● What needs to be done
Below are records to repeat exactly. Omit the pictures from the copy.

Data from robot episodes:
::::

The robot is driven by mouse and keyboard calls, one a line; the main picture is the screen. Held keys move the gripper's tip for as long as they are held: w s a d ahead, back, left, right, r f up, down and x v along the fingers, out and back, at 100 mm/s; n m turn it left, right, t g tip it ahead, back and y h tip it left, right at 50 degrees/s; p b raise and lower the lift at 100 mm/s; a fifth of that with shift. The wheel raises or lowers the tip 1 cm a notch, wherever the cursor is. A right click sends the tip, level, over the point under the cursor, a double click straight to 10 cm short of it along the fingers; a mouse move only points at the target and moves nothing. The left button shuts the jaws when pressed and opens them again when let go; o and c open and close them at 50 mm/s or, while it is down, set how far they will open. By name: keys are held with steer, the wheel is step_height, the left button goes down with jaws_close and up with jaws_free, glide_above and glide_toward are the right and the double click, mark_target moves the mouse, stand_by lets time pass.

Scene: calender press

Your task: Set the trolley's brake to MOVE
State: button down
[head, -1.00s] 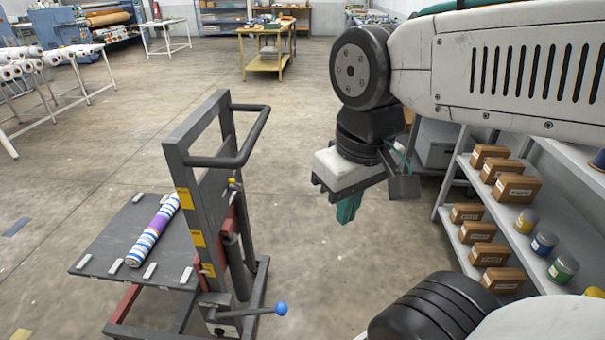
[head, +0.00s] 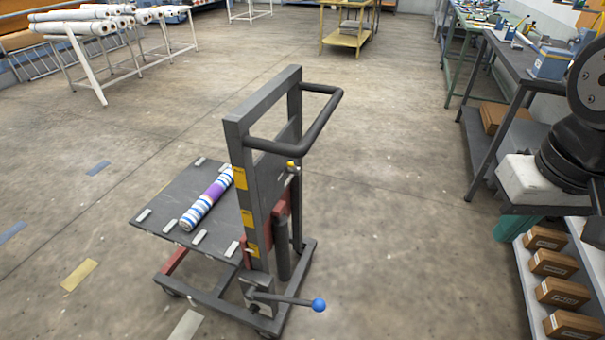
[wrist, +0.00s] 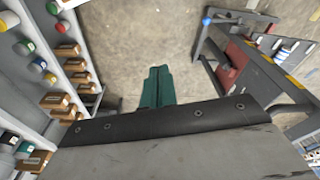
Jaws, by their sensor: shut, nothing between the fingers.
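The trolley (head: 250,140) stands on the floor in the middle of the head view, with a dark mast, a loop handle (head: 325,105) and a flat platform (head: 180,190). A lever with a blue ball knob (head: 318,305) sticks out to the right low on it. A small yellow knob (head: 291,164) sits higher on the mast. I cannot read any MOVE mark. My gripper, with green fingers (wrist: 156,86), is shut and empty. It is partly seen at the right of the head view, well apart from the trolley. The blue knob also shows in the wrist view (wrist: 207,21).
A striped roll (head: 207,200) lies on the platform. A shelf with brown boxes (head: 555,263) stands at the right, close to my gripper. Workbenches (head: 510,50) stand behind it. White rolls on a rack (head: 90,25) are at the back left. Floor between trolley and shelf is clear.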

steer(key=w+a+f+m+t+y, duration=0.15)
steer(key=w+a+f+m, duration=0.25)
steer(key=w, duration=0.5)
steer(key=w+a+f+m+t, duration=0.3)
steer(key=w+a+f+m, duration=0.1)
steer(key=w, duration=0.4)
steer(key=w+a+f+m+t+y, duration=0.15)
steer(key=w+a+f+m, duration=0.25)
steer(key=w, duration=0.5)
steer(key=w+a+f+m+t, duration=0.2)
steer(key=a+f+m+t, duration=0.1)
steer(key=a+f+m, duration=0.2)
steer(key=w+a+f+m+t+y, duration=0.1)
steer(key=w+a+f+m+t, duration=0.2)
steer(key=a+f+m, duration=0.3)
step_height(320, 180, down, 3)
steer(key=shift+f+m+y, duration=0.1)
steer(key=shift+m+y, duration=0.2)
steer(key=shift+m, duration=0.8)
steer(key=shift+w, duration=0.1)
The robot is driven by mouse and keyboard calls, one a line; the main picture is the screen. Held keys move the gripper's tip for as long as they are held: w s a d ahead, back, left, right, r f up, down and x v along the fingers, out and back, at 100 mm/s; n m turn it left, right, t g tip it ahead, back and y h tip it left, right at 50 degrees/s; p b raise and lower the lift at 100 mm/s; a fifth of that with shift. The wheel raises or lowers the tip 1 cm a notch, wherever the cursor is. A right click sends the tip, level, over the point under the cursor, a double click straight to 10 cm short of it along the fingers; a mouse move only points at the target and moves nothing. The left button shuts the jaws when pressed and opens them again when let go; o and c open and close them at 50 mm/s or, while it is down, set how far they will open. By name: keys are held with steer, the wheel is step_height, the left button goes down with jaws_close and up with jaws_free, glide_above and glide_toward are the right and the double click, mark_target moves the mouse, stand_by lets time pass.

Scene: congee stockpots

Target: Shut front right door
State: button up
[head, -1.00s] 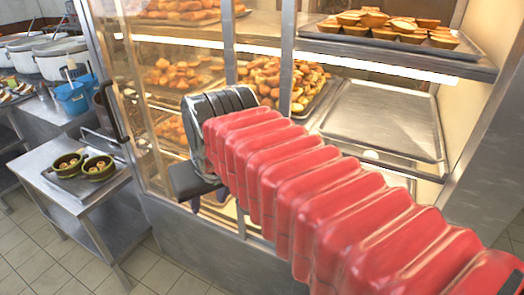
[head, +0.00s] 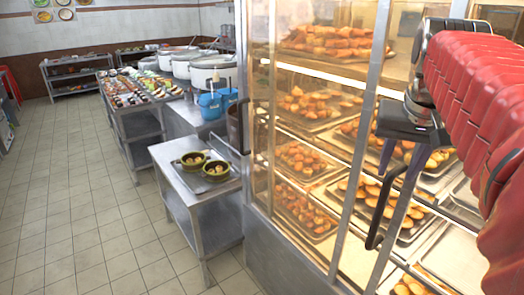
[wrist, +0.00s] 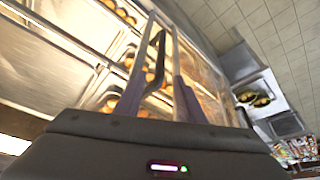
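The glass-fronted food cabinet (head: 365,110) fills the right half of the head view. The front right door's metal edge (head: 402,215) carries a black bar handle (head: 383,213). To the right of this edge, the shelves look uncovered, so the door seems partly open; my arm hides much of that side. My gripper (head: 402,165) is at this handle, fingers pointing down, with the handle close to the fingers. In the wrist view, the handle (wrist: 155,60) shows between the two spread fingers of my gripper (wrist: 157,88). I cannot tell whether they touch it.
A low metal table (head: 190,185) with two green bowls stands left of the cabinet. Another black handle (head: 241,128) is on the cabinet's left side. Stockpots (head: 213,72) and a blue bucket (head: 211,105) stand behind. The tiled floor (head: 75,200) at left is clear.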

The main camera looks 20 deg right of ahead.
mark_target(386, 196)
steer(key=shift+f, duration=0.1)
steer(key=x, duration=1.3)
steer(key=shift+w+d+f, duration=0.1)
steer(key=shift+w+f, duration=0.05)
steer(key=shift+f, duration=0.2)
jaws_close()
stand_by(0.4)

::::

● Solution for this problem
The robot is driven by mouse and keyboard calls, one a line; the main picture is the screen. Held keys move the gripper's tip for as long as they are held: w s a d ahead, back, left, right, r f up, down and x v along the fingers, out and back, at 100 mm/s; n m turn it left, right, t g tip it ahead, back and y h tip it left, right at 50 degrees/s; p b raise and lower the lift at 100 mm/s; a fifth of that with shift. The wheel raises or lowers the tip 1 cm a notch, wherever the cursor is. A right click sends the tip, level, over the point under the cursor, a double click straight to 10 cm short of it along the fingers; a mouse move only points at the target and moves nothing. The left button shuts the jaws when pressed and opens them again when let go; o and c open and close them at 50 mm/s or, while it is down, set how far they will open. By name: keys are held with steer, the wheel is step_height, the left button goes down with jaws_close and up with jaws_free, glide_above and glide_toward are the right and the double click, mark_target moves the mouse, stand_by lets time pass.

Scene: calender press

Your task: Set the trolley's brake to MOVE
State: button down
[head, -1.00s] 
[head, +0.00s] 
[wrist, +0.00s] 
Jaws, by their sensor: shut, nothing between the fingers.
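The trolley (head: 250,140) stands on the floor in the middle of the head view, with a dark mast, a loop handle (head: 325,105) and a flat platform (head: 180,190). A lever with a blue ball knob (head: 318,305) sticks out to the right low on it. A small yellow knob (head: 291,164) sits higher on the mast. I cannot read any MOVE mark. My gripper, with green fingers (wrist: 156,86), is shut and empty. It is partly seen at the right of the head view, well apart from the trolley. The blue knob also shows in the wrist view (wrist: 207,21).
A striped roll (head: 207,200) lies on the platform. A shelf with brown boxes (head: 555,263) stands at the right, close to my gripper. Workbenches (head: 510,50) stand behind it. White rolls on a rack (head: 90,25) are at the back left. Floor between trolley and shelf is clear.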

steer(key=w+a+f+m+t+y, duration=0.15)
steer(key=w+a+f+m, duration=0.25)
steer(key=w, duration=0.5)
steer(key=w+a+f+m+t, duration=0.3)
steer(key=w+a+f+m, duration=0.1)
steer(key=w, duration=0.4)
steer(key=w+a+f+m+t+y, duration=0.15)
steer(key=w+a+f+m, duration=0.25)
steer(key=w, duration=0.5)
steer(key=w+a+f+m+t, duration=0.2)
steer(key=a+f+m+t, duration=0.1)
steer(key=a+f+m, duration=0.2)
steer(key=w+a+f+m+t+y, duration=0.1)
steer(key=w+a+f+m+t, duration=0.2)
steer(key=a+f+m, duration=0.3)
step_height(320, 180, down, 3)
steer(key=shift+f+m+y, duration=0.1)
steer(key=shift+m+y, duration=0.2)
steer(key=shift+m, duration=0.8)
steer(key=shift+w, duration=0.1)
The robot is driven by mouse and keyboard calls, one a line; the main picture is the screen. Held keys move the gripper's tip for as long as they are held: w s a d ahead, back, left, right, r f up, down and x v along the fingers, out and back, at 100 mm/s; n m turn it left, right, t g tip it ahead, back and y h tip it left, right at 50 degrees/s; p b raise and lower the lift at 100 mm/s; a fifth of that with shift. The wheel raises or lowers the tip 1 cm a notch, wherever the cursor is. A right click sends the tip, level, over the point under the cursor, a double click straight to 10 cm short of it along the fingers; a mouse move only points at the target and moves nothing. The left button shuts the jaws when pressed and opens them again when let go; o and c open and close them at 50 mm/s or, while it is down, set how far they will open. By name: keys are held with steer, the wheel is step_height, the left button goes down with jaws_close and up with jaws_free, glide_above and glide_toward are the right and the double click, mark_target moves the mouse, stand_by lets time pass.

Scene: congee stockpots

Target: Shut front right door
State: button up
[head, -1.00s] 
[head, +0.00s] 
[wrist, +0.00s] 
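The glass-fronted food cabinet (head: 365,110) fills the right half of the head view. The front right door's metal edge (head: 402,215) carries a black bar handle (head: 383,213). To the right of this edge, the shelves look uncovered, so the door seems partly open; my arm hides much of that side. My gripper (head: 402,165) is at this handle, fingers pointing down, with the handle close to the fingers. In the wrist view, the handle (wrist: 155,60) shows between the two spread fingers of my gripper (wrist: 157,88). I cannot tell whether they touch it.
A low metal table (head: 190,185) with two green bowls stands left of the cabinet. Another black handle (head: 241,128) is on the cabinet's left side. Stockpots (head: 213,72) and a blue bucket (head: 211,105) stand behind. The tiled floor (head: 75,200) at left is clear.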

The main camera looks 20 deg right of ahead.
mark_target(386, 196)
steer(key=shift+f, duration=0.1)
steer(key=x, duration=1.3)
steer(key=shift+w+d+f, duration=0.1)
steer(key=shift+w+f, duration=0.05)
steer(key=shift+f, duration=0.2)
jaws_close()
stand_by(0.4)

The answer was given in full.